• Data excerpt:
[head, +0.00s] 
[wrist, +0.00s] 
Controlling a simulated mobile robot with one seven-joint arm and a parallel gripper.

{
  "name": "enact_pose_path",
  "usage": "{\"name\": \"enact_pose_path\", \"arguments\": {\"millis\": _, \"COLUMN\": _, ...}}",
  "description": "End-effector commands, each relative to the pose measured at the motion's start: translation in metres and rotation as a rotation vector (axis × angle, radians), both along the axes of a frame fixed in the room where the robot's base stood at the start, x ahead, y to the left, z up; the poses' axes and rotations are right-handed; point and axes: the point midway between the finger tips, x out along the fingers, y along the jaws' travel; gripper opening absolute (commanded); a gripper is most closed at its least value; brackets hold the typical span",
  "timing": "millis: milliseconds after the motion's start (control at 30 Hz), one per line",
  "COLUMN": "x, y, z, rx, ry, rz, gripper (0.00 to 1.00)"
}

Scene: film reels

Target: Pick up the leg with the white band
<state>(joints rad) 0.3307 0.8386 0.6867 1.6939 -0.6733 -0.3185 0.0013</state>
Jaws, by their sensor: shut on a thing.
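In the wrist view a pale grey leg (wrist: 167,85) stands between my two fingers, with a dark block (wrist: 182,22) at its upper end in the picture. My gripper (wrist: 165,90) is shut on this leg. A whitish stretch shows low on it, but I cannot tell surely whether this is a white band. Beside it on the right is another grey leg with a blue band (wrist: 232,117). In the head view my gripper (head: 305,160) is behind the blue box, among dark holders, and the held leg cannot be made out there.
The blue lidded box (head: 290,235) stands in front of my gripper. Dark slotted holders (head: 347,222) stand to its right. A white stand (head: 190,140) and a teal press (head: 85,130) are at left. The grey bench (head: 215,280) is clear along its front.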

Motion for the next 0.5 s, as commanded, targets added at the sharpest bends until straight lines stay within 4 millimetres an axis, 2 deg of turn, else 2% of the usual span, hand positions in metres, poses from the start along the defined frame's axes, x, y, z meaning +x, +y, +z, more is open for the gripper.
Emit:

• Written task:
Your task is to output exactly the lines from the one with "Target: Pick up the leg with the white band" through the one with "<state>(joints rad) 0.3307", counting both ends.

• Correct answer:
Target: Pick up the leg with the white band
<state>(joints rad) 0.3307 0.8386 0.6867 1.6939 -0.6733 -0.3185 0.0013</state>

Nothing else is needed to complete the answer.